### DIRECTIONS:
Copy each line below that contains "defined".

┌────────

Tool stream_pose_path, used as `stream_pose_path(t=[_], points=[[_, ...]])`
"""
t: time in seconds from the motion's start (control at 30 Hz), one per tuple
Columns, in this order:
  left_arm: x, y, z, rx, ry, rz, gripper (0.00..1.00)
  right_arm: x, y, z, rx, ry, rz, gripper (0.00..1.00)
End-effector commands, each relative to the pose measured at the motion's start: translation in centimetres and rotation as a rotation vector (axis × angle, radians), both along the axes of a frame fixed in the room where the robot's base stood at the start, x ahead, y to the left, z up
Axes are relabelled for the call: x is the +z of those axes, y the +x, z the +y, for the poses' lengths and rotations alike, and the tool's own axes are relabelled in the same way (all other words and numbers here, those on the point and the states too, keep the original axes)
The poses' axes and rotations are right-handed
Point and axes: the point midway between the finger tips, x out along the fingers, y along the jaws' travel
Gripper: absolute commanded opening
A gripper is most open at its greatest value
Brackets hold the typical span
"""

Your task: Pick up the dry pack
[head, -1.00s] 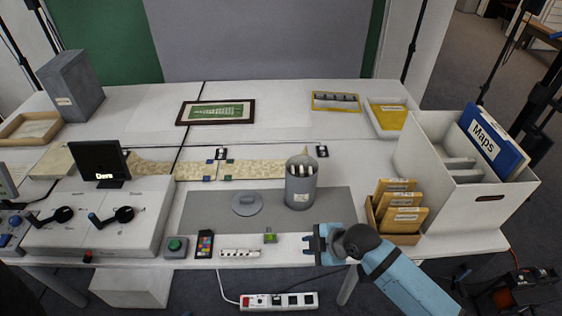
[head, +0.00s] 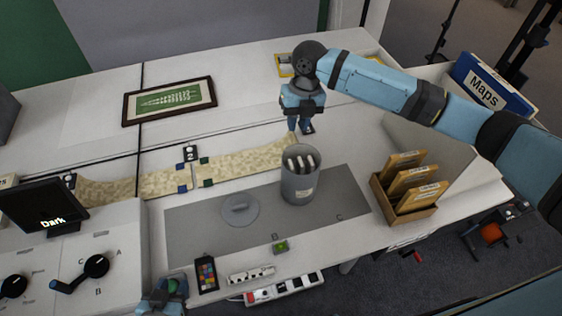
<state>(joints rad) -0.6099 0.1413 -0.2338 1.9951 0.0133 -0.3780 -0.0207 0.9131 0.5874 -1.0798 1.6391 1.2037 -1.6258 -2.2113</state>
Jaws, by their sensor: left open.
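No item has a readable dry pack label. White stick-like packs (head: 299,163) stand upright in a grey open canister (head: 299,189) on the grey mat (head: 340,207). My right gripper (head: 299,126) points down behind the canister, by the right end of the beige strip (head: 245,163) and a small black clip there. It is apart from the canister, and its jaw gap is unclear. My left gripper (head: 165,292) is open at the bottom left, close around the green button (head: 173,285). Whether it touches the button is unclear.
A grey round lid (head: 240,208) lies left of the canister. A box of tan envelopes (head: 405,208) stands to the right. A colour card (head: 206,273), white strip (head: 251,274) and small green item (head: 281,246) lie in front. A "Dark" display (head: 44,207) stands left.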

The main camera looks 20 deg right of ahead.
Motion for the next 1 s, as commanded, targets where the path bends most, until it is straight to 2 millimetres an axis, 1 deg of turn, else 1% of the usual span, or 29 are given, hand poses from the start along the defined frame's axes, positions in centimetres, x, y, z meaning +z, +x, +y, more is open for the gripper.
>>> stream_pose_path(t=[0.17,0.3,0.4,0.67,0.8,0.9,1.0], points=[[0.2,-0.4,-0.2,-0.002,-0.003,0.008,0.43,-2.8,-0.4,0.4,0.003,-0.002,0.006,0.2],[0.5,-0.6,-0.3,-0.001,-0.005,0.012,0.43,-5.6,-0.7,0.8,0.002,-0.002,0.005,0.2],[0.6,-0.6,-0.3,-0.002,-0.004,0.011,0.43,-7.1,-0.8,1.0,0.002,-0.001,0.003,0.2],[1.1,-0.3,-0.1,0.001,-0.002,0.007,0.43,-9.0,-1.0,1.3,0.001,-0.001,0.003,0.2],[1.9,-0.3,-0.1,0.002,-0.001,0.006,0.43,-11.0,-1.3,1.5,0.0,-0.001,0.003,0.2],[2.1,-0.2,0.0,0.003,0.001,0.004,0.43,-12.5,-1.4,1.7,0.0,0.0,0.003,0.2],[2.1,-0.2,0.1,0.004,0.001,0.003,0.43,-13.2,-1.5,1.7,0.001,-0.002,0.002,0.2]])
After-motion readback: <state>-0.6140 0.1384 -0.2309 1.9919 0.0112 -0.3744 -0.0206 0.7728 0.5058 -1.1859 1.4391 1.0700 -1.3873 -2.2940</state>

└────────
┌────────

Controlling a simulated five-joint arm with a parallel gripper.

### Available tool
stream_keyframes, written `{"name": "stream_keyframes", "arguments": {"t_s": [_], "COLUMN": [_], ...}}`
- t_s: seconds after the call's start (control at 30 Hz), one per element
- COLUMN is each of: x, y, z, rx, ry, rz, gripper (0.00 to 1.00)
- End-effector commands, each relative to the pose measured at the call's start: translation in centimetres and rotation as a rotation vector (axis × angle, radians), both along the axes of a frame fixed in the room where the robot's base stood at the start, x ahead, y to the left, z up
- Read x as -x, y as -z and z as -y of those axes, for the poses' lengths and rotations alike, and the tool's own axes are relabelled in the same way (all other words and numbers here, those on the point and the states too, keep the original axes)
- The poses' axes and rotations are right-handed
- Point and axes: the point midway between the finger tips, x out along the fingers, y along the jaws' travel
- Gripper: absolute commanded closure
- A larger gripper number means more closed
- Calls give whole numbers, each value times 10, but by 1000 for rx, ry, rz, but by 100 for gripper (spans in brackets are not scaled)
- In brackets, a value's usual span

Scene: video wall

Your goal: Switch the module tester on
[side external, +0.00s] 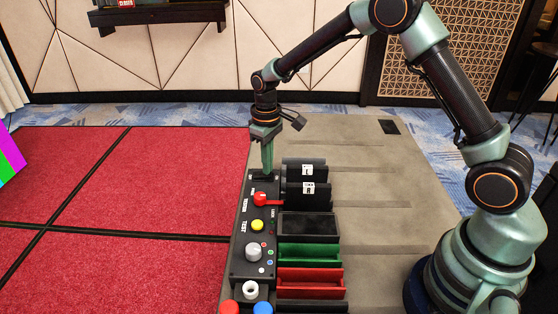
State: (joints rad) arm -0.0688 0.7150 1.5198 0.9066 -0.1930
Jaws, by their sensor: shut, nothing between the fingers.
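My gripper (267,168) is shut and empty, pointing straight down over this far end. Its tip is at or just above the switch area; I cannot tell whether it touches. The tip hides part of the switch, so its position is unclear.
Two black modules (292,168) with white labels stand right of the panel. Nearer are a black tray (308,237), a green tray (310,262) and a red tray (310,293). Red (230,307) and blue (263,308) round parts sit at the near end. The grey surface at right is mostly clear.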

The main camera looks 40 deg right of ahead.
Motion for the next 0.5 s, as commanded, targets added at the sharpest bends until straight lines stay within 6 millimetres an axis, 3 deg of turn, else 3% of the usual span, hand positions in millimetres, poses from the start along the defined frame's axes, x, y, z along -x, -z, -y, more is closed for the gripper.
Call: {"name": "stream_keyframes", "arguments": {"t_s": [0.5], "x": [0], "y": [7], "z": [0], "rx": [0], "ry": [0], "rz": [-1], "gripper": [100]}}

└────────

### TASK OUTPUT:
Motion for the next 1 s, as commanded, targets where the path bends most, until it is straight to 2 millimetres an axis, 1 deg of turn, else 1% of the usual span, or 29 are given, hand poses from the start along the defined frame's axes, positions in centimetres, x, y, z meaning +z, +x, +y, more is open for the gripper.
Motion for the next 0.5 s, as commanded, targets added at the sharpest bends until straight lines stay within 6 millimetres an axis, 3 deg of turn, else 3% of the usual span, hand positions in millimetres, poses from the start along the defined frame's axes, x, y, z along -x, -z, -y, more is closed for the gripper.

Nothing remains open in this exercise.